Title: Persian Garlands of Stars: Islamicate and Indic Astral Sciences in Seventeenth-Century North India
Description:
Abstract This paper offers a study of Mullā Farīd and Mullā Ṭayyib, two astronomers active in several North Indian courts in the first half of the seventeenth century.
The lives and works of these two brothers illustrate the central role of mathematical astronomy and astrology in the science of the time and its use by Indian Muslim nobility.
They also document the familiarity of Indian Muslim scholars with Indic astrology and its practice in Muslim milieux.
Mathematical astronomy was very much alive in seventeenth-century Mughal India, and Persian-writing scholars were commenting and revising the astronomical data and mathematics transmitted from the Maragha and Samarqand schools of astronomy.
Their intellectual activities are also better understood in the context of the avid interest in occult sciences cultivated by early modern Persianate societies, and more particularly by the Mughal court.
Mathematical astronomy was nurtured for the precise purpose of casting horoscopes and creating astrological almanacs.
Astrological practices in North-Indian courts, including Delhi, the Mughal imperial capital, were evidently mixed and flavoured with elements from both Islamicate and Indic traditions.
Knowledge was widely shared across languages and scientific interests went well beyond religious denominations.

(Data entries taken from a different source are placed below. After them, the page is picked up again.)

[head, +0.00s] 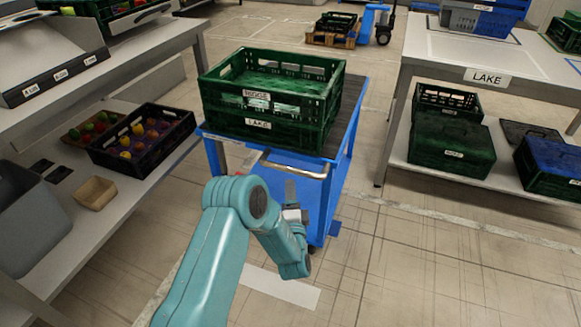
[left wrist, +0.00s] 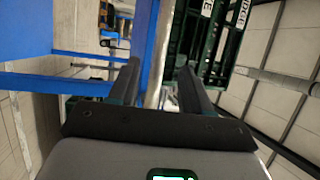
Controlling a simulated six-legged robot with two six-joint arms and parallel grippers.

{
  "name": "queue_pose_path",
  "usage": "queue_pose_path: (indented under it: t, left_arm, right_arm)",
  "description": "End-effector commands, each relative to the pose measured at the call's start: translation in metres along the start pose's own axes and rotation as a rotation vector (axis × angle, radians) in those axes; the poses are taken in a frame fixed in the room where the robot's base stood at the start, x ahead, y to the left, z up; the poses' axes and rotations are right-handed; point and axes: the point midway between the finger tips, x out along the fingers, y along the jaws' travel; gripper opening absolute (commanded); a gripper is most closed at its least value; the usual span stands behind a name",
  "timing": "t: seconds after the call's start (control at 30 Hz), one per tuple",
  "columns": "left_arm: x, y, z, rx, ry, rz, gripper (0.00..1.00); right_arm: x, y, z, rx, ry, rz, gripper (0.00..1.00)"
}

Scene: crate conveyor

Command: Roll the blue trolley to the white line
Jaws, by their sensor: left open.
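The blue trolley (head: 338,196) stands in the middle of the head view, with a pale metal handle (head: 300,171) on its near side. Two stacked green crates (head: 265,108), labelled RIDGE and LAKE, sit on it. My left gripper (head: 291,190) is at the near side of the trolley by the handle. In the left wrist view its two fingers (left wrist: 158,85) are apart, and a pale bar beside a blue edge shows between them; contact cannot be told. A white strip (head: 280,287) lies on the floor in front of the trolley, partly hidden by my arm. My right gripper is out of view.
A shelf rack with a dark crate of fruit (head: 142,140) stands close on the left. A table labelled LAKE (head: 487,77), with crates on its lower shelf, stands on the right. Bare tiled floor lies in front and to the right.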

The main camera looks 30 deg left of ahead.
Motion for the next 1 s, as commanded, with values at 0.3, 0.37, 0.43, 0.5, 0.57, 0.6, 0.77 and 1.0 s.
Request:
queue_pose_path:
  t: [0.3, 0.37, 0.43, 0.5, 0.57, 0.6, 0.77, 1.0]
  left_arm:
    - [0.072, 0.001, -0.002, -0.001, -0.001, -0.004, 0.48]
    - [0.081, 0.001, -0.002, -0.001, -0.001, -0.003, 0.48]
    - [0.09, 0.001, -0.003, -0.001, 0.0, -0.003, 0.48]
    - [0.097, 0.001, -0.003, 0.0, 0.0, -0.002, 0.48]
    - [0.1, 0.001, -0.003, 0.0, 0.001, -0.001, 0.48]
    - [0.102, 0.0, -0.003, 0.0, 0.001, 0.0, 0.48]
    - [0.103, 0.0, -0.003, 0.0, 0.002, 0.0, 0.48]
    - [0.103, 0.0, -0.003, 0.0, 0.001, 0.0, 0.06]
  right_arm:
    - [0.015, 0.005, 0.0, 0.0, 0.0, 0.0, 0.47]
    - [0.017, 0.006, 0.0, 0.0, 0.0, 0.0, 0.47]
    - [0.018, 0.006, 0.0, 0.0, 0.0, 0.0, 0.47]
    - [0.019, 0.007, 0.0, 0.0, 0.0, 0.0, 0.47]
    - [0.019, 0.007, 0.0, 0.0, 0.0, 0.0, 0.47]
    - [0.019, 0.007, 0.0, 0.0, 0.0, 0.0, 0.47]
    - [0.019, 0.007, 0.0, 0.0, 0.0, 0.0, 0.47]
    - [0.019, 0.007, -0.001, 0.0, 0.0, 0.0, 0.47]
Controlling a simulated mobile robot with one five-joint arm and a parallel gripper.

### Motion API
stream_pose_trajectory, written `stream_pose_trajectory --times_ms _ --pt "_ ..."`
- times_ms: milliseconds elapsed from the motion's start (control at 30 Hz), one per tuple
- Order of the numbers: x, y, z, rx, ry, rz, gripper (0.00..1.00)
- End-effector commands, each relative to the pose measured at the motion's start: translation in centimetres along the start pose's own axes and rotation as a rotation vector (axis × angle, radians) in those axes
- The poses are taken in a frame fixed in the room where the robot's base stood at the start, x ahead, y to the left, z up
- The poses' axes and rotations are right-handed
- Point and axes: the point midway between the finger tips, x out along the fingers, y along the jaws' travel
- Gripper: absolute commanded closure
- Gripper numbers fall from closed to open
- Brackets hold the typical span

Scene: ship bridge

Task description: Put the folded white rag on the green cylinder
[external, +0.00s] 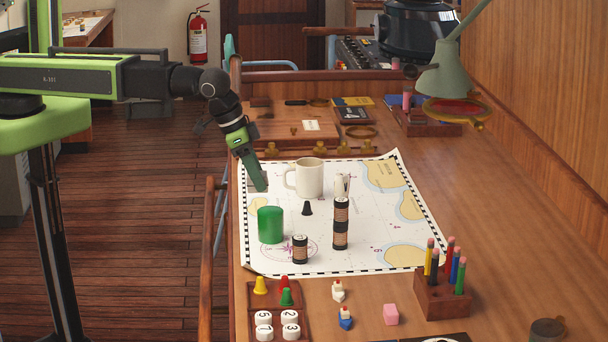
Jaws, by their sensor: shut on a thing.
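The green cylinder (271,225) stands upright on the chart, at its left side. My gripper (259,185) points down above the chart's left edge, higher in the picture than the cylinder and a little to its left. It is shut on a small pale thing (251,179) that shows beside the green finger. This looks like the folded white rag, but it is small and partly hidden by the finger. The top of the green cylinder looks bare.
A cream mug (309,178) stands right of my gripper. A black cone (307,208), a stack of banded cylinders (341,224) with a white thing on top, and a short banded cylinder (300,249) stand nearby. A pencil block (443,296) is at the front right. The chart's right side is clear.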

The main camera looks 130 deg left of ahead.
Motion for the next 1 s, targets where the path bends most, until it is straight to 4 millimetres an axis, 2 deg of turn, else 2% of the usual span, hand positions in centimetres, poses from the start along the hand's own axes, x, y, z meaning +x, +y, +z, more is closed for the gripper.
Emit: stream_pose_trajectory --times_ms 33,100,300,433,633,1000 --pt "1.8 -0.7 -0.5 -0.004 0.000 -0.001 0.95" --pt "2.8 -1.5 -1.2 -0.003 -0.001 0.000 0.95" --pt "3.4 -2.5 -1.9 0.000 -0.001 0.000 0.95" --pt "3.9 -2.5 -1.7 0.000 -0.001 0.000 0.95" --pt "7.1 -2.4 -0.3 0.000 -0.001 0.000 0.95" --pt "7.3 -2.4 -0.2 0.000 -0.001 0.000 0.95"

Crucially too, the exchange between the Persian and the Sanskrit scholastic worlds was sponsored by Mughal patrons and resulted in scientific translations from one language to the other.
A closer reading of Mullā Farīd and Mullā Ṭayyib’s Persian works allows us to see that besides their more classical astronomical works, the two brothers shared a common interest in Indic methods of prognostication, in particular muhūrtaśāstra, the science of electing an auspicious moment to perform a certain action.
In this paper, we elucidate an intricate dossier on the “bust hours,” an ancient prognostication method popular with Islamicate astrologers.
Identified by Islamicate scholars as coming ultimately from India, the source of many features of Islamicate astrology, these bust hours were reinterpreted on Indian soil by Mullā Farīd and Mullā Ṭayyib in light of their first-hand knowledge of muhūrtaśāstra.
In this manner, these bust hours came back full circle to the original Indian prognostication practices.